I was studying Introduction to Module Theory from the book Dummit D., Foote R. Abstract algebra (3ed., Wiley, 2004). A question related to this topic I got from a friend of mine:
Let $A$ be an integral domain and $M$ be a finitely generated $A$-module. Denote by $M_{tors}$ the torsion sub-module of $M$ and $I$ be the annihilator of $M_{tors}$. Is it true that $$IM \cap M_{tors}=0?$$
I tried to prove this by contradiction:
$A\rightarrow I.D.$ & $M\rightarrow A$-module.

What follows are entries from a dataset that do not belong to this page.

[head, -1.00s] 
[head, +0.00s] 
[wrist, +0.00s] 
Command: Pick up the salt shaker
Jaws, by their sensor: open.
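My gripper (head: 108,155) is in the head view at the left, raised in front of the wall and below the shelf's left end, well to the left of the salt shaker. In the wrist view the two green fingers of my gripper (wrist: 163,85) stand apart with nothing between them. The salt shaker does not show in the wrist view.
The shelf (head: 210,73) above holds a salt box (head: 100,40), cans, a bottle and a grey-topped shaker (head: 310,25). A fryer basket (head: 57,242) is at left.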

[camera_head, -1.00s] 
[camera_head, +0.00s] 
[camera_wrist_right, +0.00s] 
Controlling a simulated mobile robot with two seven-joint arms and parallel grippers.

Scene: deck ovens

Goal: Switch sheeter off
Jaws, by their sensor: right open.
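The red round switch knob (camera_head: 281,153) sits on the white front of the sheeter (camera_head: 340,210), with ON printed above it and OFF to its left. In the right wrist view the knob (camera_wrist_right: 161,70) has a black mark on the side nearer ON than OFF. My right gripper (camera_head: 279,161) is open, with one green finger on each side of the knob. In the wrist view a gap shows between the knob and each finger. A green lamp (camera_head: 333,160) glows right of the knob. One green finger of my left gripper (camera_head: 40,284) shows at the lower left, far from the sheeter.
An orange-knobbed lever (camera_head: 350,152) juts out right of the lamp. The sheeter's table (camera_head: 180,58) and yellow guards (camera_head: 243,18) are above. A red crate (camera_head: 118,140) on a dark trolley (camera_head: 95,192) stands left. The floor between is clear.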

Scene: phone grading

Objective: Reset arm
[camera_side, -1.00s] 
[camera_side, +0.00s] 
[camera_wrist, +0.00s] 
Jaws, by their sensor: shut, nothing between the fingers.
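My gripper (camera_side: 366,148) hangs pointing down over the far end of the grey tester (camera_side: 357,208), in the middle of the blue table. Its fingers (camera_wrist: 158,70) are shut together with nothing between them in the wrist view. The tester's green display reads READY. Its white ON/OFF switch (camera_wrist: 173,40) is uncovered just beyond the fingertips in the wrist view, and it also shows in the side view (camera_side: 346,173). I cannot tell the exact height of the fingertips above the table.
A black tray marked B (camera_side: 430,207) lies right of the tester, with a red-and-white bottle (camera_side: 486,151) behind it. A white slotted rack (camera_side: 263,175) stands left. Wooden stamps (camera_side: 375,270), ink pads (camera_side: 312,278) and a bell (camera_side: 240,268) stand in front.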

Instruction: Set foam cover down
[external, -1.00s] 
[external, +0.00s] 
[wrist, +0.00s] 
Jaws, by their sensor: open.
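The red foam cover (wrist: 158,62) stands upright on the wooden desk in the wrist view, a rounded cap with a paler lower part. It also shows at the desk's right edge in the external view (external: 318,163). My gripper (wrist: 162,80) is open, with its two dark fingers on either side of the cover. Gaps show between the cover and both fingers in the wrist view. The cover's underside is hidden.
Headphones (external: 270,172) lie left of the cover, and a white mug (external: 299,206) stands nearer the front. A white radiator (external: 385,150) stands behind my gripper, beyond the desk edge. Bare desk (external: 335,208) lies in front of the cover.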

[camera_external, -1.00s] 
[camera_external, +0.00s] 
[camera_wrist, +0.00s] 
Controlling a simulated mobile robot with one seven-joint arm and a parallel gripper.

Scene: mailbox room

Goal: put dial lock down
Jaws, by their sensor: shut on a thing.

$M_{tors}=\{m\in M\colon a.m=0 \text{ for some nonzero } a\in A\}$
$I=\{a\in A\colon a.m=0 \forall m\in M_{tors}\}$
If $IM\cap M_{tors} \ne 0$ then let $m'\in IM\cap M_{tors}$.
So If we take $S=\{m_1,m_2,...,m_n\}$ be the minimal generating set of M then $m'=a_1.m_1+a_2.m_2+...+a_n.m_n$ & $a.m'=0 \forall a\in I$.
Hence we have,$$a.m'=aa_1.m_1+aa_2.m_2+...+aa_n.m_n=0 \forall a\in I$$
Since $A$ is an I.D. if $a \ne 0$ then at least one of the coefficients in the representation of $a.m'$ must be nonzero.
But this cannot be a contradiction.
Then I tried to find example that denies this, but I also failed at that. Can anyone help me out?